Si vous n’avez pas encore vu Sinners, c’est votre signe ! C’est un film original, poétique et qui laisse à réfléchir.
Références
- Les juke joint sont des établissements créés pour la communauté noire, notamment, très populaire durant la prohibition et la ségrégation raciale. Ce genre d’endroit était une sorte de refuge dans lequel la communauté afro pouvait s’exprimer boire, chanter, danser et écouter du blues sans oppression et sans se soucier (peu ou pas du tout) des règles de ségrégation établies à l’époque. Les personnes blanches étaient acceptées, certaines s’y rendaient alors parfois en cachette ou discrètement.
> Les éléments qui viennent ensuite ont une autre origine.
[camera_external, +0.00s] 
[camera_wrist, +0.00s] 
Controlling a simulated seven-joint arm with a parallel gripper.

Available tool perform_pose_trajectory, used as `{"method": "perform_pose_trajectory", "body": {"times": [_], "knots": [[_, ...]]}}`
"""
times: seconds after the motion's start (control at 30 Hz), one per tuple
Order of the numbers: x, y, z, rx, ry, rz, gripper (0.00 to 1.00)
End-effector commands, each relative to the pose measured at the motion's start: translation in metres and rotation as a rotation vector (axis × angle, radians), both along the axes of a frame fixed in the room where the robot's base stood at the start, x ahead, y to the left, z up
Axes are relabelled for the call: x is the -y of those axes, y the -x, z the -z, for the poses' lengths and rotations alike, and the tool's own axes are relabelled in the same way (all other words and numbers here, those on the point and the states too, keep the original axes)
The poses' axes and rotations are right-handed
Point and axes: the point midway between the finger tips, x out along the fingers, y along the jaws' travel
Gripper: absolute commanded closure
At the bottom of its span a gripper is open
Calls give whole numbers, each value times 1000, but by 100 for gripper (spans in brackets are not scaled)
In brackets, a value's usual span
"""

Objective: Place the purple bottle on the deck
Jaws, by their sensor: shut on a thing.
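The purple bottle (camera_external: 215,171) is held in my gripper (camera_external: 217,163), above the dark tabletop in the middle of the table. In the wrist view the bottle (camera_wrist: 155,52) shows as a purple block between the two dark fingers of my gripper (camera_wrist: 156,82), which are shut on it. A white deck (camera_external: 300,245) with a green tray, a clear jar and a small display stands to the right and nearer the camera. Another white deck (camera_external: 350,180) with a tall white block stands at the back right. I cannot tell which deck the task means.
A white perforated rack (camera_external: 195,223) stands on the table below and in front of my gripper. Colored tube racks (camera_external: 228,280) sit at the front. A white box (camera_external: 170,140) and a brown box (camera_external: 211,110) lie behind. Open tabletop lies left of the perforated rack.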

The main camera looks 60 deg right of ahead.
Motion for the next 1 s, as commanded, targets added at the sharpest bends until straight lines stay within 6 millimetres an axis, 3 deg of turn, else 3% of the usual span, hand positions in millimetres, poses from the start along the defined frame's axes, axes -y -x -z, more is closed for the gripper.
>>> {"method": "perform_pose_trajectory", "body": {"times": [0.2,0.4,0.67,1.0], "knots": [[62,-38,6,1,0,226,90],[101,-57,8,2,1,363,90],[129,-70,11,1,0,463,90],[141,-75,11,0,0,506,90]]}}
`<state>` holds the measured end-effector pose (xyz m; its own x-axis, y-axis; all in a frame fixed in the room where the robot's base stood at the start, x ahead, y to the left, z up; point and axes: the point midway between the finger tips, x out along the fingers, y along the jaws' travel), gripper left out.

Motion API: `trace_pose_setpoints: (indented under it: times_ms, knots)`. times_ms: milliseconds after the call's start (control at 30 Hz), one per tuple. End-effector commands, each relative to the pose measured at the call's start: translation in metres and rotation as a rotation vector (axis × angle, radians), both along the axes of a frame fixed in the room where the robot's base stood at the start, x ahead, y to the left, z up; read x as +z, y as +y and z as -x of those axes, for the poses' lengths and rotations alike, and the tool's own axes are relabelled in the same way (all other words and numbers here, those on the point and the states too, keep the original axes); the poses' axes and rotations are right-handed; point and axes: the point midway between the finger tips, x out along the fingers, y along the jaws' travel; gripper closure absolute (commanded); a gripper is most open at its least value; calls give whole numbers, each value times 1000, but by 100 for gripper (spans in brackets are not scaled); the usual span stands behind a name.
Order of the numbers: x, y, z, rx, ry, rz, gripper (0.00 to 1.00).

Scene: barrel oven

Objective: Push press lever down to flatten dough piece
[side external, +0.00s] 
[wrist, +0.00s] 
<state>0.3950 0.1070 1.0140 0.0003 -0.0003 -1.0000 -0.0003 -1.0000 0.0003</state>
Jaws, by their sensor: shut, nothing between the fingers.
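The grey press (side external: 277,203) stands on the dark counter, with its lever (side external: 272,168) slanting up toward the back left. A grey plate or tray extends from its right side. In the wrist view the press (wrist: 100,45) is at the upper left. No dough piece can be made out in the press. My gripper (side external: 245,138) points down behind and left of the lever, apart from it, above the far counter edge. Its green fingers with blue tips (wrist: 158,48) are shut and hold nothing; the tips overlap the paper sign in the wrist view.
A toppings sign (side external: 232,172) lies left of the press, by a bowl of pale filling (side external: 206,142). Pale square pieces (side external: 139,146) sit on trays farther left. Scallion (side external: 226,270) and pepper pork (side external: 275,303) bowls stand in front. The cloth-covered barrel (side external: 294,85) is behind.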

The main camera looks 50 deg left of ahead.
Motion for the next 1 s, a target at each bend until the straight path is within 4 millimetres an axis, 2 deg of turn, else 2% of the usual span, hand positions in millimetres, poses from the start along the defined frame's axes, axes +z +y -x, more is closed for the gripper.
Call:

Le « club Ebony » est un exemple de juke joint connu durant la période ségrégationniste qui accueillait des blancs dans les années 50. ↩︎
- Le terme blues est abrégé de l’anglais « blue devils » blu ˈdɛvəlz traduit par « diable bleue » qui signifie idées noires. ↩︎
- Le bluest est inspiré des chants de travail dans les plantations, de la culture africaine, des gospels d’églises, parmi d’autres styles. ↩︎
- De 1541 et 1782, les Anglais exercent une autorité royale et législative et coloniale sur le royaume d’Irlande. L’Irlande subit même, plus tard dans les années 60, une ségrégation (spatiale) où catholiques et protestants sont divisés. (pour en savoir plus : l’histoire.fr) ↩︎
- En Côte d’Ivoire, au Togo et au Ghana (dans le folklore Ashanti), on parle d’Asanbosam, une créature humanoïde qui ressemble le plus aux vampires occidentaux. L’Asanbosam est dans certaines cultures associé au Sasabonsam ; d’autres, au contraire, décrivent le Sasabonsam comme possédant des ailes similaires à une chauve-souris faisant plusieurs mètres de hauteurs.
Au Togo et au Ghana existe également l’Adze, une créature qui prend la forme d’une luciole et possède ses victimes qui deviennent des « sorciers »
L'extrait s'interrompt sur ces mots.